Rock of Ages
"Big hair, bigger budgets, and Tom Cruise’s codpiece."
There is a specific kind of madness required to watch Tom Cruise belt out "Pour Some Sugar on Me" while wearing leather chaps and a codpiece shaped like a dragon’s head. It’s the kind of cinematic image that sears itself into your retinas, demanding you acknowledge its existence whether you want to or not. When I first saw the trailer for Rock of Ages back in 2012, I was sitting in a half-empty theater, and I actually dropped an entire medium bucket of popcorn because I couldn't tell if the movie was a parody or a multi-million-dollar fever dream. Looking back a decade later, the answer is somehow both.
Directed by Adam Shankman—the man who successfully navigated the kitschy waters of Hairspray (2007)—this adaptation of the smash-hit Broadway musical arrived at a strange crossroads for Hollywood. It was the tail-end of the "Glee" era, a time when we were collectively obsessed with high-gloss covers of classic rock anthems, and the industry was still convinced that jukebox musicals were a license to print money. Instead, Rock of Ages became a fascinating $75 million casualty of its own ambition, a movie that tried to bottle the grit of the 1987 Sunset Strip and accidentally sprayed it with too much Febreze.

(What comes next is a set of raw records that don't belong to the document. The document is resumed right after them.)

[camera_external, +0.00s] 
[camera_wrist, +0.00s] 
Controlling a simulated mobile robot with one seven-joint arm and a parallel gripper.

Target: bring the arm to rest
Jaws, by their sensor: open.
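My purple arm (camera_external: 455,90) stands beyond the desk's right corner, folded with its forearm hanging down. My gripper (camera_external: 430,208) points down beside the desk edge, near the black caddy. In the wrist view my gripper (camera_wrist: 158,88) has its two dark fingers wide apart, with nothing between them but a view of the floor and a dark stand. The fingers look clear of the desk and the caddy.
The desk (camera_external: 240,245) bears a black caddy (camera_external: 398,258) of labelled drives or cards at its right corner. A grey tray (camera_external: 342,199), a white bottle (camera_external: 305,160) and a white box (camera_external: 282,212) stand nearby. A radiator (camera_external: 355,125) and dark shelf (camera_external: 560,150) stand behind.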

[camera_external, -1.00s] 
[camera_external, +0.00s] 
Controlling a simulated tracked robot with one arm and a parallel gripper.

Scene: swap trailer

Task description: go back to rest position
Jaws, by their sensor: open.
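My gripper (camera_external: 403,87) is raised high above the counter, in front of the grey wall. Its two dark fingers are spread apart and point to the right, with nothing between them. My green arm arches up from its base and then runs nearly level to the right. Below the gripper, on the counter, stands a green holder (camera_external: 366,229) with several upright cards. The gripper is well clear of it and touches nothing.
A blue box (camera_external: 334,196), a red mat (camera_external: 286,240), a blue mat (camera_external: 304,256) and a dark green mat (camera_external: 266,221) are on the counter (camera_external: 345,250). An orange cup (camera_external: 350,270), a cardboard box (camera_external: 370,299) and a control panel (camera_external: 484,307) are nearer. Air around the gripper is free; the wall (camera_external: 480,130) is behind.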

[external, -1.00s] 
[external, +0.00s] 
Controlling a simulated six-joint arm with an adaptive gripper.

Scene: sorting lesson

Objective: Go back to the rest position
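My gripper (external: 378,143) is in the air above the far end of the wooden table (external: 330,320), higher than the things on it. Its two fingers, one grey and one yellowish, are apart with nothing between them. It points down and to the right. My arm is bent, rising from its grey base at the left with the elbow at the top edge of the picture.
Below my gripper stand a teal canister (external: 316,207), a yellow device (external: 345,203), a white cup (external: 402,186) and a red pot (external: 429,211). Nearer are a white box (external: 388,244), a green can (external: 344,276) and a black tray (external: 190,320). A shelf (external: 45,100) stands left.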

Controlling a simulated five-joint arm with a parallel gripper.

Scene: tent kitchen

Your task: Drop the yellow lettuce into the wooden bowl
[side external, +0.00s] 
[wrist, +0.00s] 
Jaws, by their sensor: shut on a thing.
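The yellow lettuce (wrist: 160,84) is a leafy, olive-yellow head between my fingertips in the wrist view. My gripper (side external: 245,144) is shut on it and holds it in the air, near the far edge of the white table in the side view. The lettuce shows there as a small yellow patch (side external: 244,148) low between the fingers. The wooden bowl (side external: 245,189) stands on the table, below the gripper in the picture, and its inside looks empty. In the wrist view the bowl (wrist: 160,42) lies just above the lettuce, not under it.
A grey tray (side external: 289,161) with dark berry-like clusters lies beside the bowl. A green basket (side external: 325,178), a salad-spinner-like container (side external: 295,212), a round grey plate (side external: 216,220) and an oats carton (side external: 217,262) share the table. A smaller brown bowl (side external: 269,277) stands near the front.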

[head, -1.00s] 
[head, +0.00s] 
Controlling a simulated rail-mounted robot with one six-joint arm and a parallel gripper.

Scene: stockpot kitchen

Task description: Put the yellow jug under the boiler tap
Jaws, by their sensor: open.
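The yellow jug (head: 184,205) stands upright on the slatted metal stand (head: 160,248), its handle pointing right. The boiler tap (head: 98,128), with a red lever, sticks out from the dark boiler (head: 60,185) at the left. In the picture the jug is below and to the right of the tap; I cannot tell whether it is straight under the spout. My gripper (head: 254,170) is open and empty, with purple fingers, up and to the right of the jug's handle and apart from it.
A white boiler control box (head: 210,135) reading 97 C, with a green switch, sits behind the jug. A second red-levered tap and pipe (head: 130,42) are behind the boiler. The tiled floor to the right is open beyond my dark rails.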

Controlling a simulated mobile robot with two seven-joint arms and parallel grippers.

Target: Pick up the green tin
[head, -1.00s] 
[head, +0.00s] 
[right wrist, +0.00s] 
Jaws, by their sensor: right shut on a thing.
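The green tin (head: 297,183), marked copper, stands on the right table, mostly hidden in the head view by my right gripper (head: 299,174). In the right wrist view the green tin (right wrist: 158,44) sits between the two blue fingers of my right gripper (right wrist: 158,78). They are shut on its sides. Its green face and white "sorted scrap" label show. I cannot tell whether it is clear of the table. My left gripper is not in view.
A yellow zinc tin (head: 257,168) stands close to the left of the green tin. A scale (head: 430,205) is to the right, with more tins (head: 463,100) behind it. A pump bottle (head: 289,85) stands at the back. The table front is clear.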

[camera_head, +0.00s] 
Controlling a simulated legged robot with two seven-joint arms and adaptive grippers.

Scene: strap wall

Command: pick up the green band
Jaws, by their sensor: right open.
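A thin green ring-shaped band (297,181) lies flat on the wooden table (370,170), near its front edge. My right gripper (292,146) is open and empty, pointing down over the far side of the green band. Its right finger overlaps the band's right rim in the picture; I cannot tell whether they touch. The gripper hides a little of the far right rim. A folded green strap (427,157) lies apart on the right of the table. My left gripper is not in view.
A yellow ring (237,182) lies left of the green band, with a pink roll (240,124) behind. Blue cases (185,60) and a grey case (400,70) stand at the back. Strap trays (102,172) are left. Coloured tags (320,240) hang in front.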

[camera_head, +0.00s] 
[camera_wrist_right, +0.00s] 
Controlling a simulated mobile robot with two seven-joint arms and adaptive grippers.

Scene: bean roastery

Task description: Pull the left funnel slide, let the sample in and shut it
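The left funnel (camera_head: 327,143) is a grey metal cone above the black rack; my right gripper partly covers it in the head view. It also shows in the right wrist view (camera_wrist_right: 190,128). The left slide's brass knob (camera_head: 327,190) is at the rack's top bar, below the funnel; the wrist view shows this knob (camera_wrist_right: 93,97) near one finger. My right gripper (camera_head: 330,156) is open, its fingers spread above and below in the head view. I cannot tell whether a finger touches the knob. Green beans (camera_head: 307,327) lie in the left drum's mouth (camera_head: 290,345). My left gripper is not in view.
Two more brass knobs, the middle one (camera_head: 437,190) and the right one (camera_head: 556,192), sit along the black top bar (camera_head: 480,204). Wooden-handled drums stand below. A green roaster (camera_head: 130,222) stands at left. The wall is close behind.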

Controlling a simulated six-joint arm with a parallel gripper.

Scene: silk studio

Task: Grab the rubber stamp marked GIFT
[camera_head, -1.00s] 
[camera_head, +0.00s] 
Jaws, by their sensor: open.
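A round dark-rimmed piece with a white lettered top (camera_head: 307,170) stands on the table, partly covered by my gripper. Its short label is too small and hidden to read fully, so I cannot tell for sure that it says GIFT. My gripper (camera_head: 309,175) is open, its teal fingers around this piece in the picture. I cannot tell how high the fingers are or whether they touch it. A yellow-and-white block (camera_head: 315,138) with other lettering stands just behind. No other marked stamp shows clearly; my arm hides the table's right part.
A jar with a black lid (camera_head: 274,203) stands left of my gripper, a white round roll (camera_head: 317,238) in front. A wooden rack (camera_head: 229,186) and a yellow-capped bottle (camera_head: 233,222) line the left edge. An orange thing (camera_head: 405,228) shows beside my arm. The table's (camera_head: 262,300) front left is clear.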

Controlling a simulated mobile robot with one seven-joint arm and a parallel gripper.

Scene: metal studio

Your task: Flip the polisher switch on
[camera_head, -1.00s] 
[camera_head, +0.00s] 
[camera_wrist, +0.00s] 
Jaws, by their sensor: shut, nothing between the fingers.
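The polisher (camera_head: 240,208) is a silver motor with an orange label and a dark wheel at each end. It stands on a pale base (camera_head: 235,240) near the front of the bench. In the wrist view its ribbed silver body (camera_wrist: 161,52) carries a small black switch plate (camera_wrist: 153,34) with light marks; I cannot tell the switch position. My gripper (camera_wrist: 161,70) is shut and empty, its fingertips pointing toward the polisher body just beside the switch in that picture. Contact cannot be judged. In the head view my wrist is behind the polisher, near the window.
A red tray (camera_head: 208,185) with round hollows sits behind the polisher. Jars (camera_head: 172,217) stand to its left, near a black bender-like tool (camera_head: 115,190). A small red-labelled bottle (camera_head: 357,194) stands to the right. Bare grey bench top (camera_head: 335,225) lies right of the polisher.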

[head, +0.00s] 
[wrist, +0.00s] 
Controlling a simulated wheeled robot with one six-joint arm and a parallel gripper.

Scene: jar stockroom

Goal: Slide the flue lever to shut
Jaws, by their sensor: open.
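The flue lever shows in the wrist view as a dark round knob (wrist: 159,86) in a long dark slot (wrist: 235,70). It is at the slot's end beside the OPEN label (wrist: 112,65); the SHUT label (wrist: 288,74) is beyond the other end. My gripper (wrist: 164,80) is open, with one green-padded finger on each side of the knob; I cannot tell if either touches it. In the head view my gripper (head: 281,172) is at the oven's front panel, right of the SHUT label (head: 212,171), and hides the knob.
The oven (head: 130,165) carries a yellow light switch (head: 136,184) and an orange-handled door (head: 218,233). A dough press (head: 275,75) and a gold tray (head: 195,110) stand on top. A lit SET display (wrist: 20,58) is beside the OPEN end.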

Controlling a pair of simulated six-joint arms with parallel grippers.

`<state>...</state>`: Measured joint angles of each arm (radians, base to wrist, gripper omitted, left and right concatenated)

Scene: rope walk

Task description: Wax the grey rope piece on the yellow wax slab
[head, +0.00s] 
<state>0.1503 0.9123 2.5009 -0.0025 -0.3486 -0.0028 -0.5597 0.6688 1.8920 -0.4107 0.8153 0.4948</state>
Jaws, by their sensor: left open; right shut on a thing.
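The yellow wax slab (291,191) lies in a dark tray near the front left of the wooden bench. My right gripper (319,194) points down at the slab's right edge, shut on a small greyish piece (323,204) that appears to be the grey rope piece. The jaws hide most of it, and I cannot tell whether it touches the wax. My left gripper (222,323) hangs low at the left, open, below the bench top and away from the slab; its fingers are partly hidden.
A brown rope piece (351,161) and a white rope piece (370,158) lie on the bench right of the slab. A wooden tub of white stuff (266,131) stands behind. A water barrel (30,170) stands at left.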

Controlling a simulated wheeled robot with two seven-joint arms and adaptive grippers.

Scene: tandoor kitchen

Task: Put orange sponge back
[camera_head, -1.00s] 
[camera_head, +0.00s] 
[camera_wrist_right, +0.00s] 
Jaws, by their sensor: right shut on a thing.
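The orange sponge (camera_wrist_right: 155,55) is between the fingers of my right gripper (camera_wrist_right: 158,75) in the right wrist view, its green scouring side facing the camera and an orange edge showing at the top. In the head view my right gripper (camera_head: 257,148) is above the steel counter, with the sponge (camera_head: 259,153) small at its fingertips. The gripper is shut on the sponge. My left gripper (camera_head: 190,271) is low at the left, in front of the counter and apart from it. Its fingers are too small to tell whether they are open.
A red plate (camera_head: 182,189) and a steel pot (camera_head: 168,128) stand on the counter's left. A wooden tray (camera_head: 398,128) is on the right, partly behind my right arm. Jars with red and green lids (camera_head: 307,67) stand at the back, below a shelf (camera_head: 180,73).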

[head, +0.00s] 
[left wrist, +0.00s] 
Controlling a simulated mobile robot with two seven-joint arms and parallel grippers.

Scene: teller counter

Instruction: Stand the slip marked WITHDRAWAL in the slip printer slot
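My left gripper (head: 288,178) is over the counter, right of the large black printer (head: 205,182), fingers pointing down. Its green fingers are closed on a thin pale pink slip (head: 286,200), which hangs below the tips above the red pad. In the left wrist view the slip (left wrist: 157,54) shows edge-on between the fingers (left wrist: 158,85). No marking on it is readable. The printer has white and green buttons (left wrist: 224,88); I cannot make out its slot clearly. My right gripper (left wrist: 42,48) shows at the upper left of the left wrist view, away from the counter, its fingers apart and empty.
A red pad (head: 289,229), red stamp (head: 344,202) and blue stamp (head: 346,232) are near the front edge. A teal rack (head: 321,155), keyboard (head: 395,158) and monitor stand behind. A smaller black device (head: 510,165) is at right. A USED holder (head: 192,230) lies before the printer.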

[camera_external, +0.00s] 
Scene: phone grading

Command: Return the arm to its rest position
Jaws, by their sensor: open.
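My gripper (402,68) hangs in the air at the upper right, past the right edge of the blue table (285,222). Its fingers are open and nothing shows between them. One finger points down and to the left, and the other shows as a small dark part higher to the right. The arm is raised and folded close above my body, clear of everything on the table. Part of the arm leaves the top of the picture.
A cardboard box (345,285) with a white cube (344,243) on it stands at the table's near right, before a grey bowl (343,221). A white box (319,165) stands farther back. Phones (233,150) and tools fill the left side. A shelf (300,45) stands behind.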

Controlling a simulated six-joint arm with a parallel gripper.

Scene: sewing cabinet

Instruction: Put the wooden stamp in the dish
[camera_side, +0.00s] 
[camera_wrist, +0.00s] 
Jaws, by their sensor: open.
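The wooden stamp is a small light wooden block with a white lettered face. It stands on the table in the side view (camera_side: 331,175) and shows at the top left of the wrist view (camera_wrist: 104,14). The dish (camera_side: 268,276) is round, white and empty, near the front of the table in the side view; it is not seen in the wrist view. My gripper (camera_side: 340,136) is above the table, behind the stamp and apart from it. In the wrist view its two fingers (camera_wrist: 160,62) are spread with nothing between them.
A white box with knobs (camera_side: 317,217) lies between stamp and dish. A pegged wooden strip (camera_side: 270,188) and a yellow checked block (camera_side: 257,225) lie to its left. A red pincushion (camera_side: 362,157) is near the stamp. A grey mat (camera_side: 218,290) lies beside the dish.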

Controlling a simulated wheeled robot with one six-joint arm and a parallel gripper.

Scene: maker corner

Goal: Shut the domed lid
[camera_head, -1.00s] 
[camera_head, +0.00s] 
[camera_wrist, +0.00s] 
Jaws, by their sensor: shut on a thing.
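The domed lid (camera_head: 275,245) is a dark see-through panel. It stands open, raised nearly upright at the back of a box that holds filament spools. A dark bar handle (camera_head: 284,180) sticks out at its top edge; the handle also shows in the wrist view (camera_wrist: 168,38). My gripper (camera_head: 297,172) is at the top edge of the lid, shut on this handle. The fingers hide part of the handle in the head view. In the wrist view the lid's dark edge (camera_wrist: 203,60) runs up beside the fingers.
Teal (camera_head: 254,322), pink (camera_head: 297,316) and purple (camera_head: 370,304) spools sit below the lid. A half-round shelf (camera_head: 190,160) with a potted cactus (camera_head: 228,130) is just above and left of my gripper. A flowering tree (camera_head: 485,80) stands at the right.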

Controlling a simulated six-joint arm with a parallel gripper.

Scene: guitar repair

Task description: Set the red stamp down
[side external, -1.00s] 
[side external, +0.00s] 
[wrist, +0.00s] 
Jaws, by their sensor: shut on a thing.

The Stacee Jaxx Gravity Well
The plot is the oldest story in the book: Sherrie (Julianne Hough), a small-town girl with a suitcase full of vinyl, meets Drew (Diego Boneta), a city boy working at the legendary Bourbon Room. They both want to be stars; they both end up misunderstood and singing into mops. In a traditional drama, we’d be invested in their journey, but the film suffers from a central vacuum. Julianne Hough and Diego Boneta are both talented performers, but here they have the on-screen personality of unflavored gelatin. They are so polished, so "Disney Channel" in their execution, that they feel like tourists in a movie that should be smelling like stale beer and cigarettes.
Fortunately, the supporting cast seems to be in a completely different, much better movie. Tom Cruise as the aging, enigmatic rock god Stacee Jaxx is nothing short of a revelation. He doesn't just play the role; he inhabits the tragic, hollowed-out soul of a man who hasn’t heard the word "no" since the Reagan administration. Cruise brings a genuine dramatic weight to Jaxx’s isolation, turning what could have been a caricature into a study of fame-induced catatonia. When he’s on screen, the movie has a pulse. When he’s gone, you’re just waiting for the next song.
A Sunset Strip Made of CGI and Hopes
Technically, the film is a masterclass in the "Clean CGI" era of the early 2010s. While Adam Shankman uses some impressive practical sets to recreate the Bourbon Room, there’s an undeniable digital sheen over everything. The Sunset Strip looks a little too perfect, the neon lights a little too crisp. It lacks the tactile grime of the era it’s trying to celebrate. This was the period where Hollywood was transitioning away from the grainy, handheld aesthetics of the early 2000s into something more synthetic, and Rock of Ages feels like its final form.
The script, co-written by Justin Theroux (who we all remember from the gritty The Leftovers), tries to inject some satirical bite into the proceedings. The subplot involving Alec Baldwin as the club owner Dennis Dupree and Russell Brand as his right-hand man Lonny Barnett provides the film’s most "human" moments. Their chemistry is bizarre and delightful, culminating in a duet of "Can't Fight This Feeling" that is easily the most emotionally authentic scene in the entire 123-minute runtime. It’s a moment where the film stops trying to be a "big production" and just lets two actors play off each other’s weirdness.
Why the Encore Never Happened
So, why did this vanish into the "forgotten" bin of 2012? I think it’s because the film never figured out who it was for. It was too "musical theater" for the actual rockers and too "raunchy" for the High School Musical crowd. It’s a movie about the rebellion of rock and roll that feels like karaoke night at a billionaire’s bunker.
The film also hit theaters during a massive cultural shift. By 2012, the "Post-9/11" era of brooding, gritty reboots (think The Dark Knight or Man of Steel) was the dominant currency. A neon-soaked, tongue-in-cheek musical about the 80s felt out of step with the cultural mood. It wasn't quite nostalgic enough to be a period piece, and it wasn't modern enough to feel fresh. It was caught in a temporal limbo.
Ultimately, Rock of Ages is a gorgeous, loud, and deeply confused artifact of its time. It’s worth a watch purely for the transformative work of Tom Cruise and the campy delight of the Baldwin-Brand duo. If you can push past the blandness of the central romance, there’s a lot of fun to be found in the margins. It’s not the masterpiece it wanted to be, but as a time capsule of 2012 trying to play dress-up as 1987, it’s a fascinating, sparkly mess. Just keep a firm grip on your popcorn during the dragon-codpiece scene.